Underlying all of these historical echoes is a foundational American narrative: the currently popular adage, “fake it ‘til you make it,” goes back much further than the saying itself, to quintessentially American ideas of self-made men and their self-forged – the word is telling – identities and fortunes (see Halttunen; Lindberg). This ethos, long central to national myths of personal reinvention and entrepreneurial risk-taking, reveals the cultural permeability between deceit and aspiration, between imposture and legitimacy. Whether in the upward mobility plots of antebellum fiction, the itinerant frauds of the frontier, or the elaborate performance of new social roles in emerging urban centers, the period’s cultural archive repeatedly stages deception not as an aberration but as a constitutive feature of American culture.
At the same time, traditions in Black and Indigenous literary and cultural production reveal a more complex and contested relationship to (dis)trust and deception, one shaped by long histories of coercion, surveillance, and epistemic violence. From the strategic opacity of the trickster figure in Indigenous oral and narrative traditions to the disruptions, omissions, and speculative gestures found in Black counter-archives and practices of critical fabulation (Hartman), these works challenge dominant notions of authenticity, coherence, and transparency. Rather than treating deception or fabulation (only) as a deviation from truth, they invite us to understand these as deliberate methods of epistemic resistance, modes of critique, and strategies of survival – especially under conditions where visibility has often meant vulnerability, and where legibility has been demanded as a precondition of recognition (see Schuller; Yao).
Against this backdrop, this workshop brings together a range of critical perspectives on the contested cultural, aesthetic, political, and racial dimensions of deception and dis/trust in 19th-century America.

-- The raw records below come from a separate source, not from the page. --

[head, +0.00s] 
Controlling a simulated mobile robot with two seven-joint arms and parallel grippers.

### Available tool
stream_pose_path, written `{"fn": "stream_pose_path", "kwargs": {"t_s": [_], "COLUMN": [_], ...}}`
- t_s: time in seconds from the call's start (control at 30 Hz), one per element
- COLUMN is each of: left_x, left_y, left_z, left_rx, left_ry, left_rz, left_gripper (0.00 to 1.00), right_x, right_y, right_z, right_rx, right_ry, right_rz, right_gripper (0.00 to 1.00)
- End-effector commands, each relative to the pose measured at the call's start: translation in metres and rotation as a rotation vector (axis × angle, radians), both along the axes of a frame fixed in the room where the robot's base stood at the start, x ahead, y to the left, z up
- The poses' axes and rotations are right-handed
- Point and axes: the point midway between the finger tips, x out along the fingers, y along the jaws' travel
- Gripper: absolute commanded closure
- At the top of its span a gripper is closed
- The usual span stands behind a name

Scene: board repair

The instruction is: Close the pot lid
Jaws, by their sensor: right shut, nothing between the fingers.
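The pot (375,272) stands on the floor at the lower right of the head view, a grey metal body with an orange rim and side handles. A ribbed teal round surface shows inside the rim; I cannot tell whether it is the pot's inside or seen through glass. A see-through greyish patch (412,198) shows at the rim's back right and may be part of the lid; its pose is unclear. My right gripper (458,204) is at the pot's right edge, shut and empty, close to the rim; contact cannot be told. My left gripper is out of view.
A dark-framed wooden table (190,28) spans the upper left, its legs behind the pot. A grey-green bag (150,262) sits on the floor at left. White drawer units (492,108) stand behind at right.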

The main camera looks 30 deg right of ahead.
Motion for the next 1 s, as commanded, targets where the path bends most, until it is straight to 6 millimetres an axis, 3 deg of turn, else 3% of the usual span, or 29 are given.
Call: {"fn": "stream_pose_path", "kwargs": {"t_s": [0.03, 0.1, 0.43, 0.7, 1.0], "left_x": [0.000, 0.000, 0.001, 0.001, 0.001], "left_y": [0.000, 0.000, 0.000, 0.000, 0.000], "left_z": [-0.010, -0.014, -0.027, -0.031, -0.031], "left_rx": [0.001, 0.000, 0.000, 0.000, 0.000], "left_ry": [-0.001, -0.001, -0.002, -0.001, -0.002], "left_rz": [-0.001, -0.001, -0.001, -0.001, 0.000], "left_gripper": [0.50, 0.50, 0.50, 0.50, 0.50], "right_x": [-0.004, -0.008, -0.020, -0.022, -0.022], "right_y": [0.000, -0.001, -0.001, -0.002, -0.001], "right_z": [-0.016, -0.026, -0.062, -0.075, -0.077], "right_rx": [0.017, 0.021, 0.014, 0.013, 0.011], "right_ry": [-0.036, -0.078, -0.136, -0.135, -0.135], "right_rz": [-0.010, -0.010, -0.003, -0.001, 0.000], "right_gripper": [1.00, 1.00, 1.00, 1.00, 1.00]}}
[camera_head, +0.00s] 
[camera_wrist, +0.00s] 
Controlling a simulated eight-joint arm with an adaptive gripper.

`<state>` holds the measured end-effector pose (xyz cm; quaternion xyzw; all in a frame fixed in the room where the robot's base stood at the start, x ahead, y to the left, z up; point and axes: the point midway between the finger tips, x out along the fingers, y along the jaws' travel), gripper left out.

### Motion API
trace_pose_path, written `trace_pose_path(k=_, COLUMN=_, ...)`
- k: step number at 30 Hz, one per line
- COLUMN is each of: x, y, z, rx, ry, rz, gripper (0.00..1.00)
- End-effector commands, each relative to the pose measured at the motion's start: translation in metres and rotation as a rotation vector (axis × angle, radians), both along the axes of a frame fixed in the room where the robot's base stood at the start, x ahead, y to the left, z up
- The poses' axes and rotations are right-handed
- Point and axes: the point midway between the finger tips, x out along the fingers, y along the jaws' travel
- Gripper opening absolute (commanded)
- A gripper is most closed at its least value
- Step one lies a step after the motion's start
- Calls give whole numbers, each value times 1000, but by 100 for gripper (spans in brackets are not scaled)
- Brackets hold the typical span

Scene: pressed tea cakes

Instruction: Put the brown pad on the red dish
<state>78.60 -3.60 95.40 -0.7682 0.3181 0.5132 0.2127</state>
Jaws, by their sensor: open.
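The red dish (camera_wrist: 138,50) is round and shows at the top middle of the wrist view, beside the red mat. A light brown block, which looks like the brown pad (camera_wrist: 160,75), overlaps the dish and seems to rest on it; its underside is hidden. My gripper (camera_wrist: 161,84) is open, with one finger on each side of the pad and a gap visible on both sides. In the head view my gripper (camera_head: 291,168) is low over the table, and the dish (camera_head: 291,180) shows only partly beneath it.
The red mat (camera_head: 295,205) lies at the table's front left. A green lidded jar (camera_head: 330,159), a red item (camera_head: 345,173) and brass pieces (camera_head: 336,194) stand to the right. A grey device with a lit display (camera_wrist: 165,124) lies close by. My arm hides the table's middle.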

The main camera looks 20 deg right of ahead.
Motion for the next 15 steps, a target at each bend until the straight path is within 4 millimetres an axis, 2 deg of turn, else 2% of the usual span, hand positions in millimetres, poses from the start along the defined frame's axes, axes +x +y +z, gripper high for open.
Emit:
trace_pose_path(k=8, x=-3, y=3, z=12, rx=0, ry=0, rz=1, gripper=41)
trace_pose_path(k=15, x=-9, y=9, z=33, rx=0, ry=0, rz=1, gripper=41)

We invite contributions from scholars in literary and cultural studies, but also in related disciplines like history, economics, or politics. We are particularly interested in case studies that center on works of literature or other cultural products, performances, or practices – provided that they illuminate broader transformations of the period, such as the evolution of print culture, scientific and technological innovation, or shifts in the political, economic, and legal systems. Put another way, close readings of individual literary texts and cultural artefacts should be carefully framed to also afford attention to the material, medial, and ideological changes that made these works possible.
Possible topics include (but are by no means limited to):
- Newspaper hoaxes and the culture of dis/trust
- Racial (im)posture and passing
- Deception and dis/trust in life writing
- (Pseudo-)scientific hoaxes and epistemic dis/trust
- Fraud (victims), spectatorship, and sensational media culture
- Deception as performance, aesthetic, or political mode
- Trickster figures, opacity, and narrative refusal in Black and Indigenous storytelling
- Dis/Illusions and entertainment culture
- Paratextual (dis)trust: editorial mediation, framing, and (de)authorization
- Narrating the fraud of land and liberty
- Literary hoaxes and art forgeries
- Affects, emotions, and the cultivation of readerly dis/trust or skepticism
- Practices and mechanisms of preventing/uncovering fraud
- Humor and practical jokes in relation to deceit and fraud
- The literary and cultural afterlives of 19th-century deception and dis/trust
We invite max. 500-word proposals for papers to be submitted by August 30, 2025. Each presenter will have 25 minutes to present and 20 minutes to answer questions to foster a productive discussion. We are working to secure travel funding, especially for scholars who lack institutional financing, and we will keep participants updated about the developments. Workshop participants will be encouraged to revise and expand their presentations for publication in a themed issue of a suitable journal.
To submit your proposal and for more information, contact the workshop organizers: Dr. Sonja Pyykkö, sonja.pyykkoe@uni-due.de, Lea Espinoza Garrido, lea.espinoza.garrido@fu-berlin.de, and Anna Koehler, akoehler@hca.uni-heidelberg.de.
Works Cited
Cohen, Lara Langer. The Fabrication of American Literature: Fraudulence and Antebellum Print Culture. University of Pennsylvania Press, 2011.
Cook, James W. The Arts of Deception: Playing with Fraud in the Age of Barnum. Harvard University Press, 2001.
Halttunen, Karen. Confidence Men and Painted Women: A Study of Middle-Class Culture in America, 1830-70. Yale University Press, 1982.
Hartman, Saidiya. “Venus in Two Acts.” Small Axe, vol. 12, no. 2, 2008, p. 1-14.
Lindberg, Gary. The Confidence Man in American Literature. Oxford University Press, 1982.
Martin, Terry J. Rhetorical Deception in the Short Fiction of Hawthorne, Poe, and Melville. Lewiston, 1998.
McLeod, Kembrew. “A Prehistory of Fake News in America.” In Fake News: Understanding Media and Misinformation in the Digital Age, ed. Melissa Zimdars and Kembrew McLeod, MIT Press, 2020, pp. 263-71.
Mihm, Stephen. A Nation of Counterfeiters: Capitalists, Con Men, and the Making of the United States. Harvard University Press, 2007.
Schuller, Kyla. The Biopolitics of Feeling: Race, Sex, and Science in the Nineteenth Century. Duke University Press, 2018.
Walsh, Lynda. Sins Against Science: The Scientific Media Hoaxes of Poe, Twain, and Others. State University of New York Press, 2006.
Yao, Xine. Disaffected: The Cultural Politics of Unfeeling in Nineteenth-Century America. Duke University Press, 2021.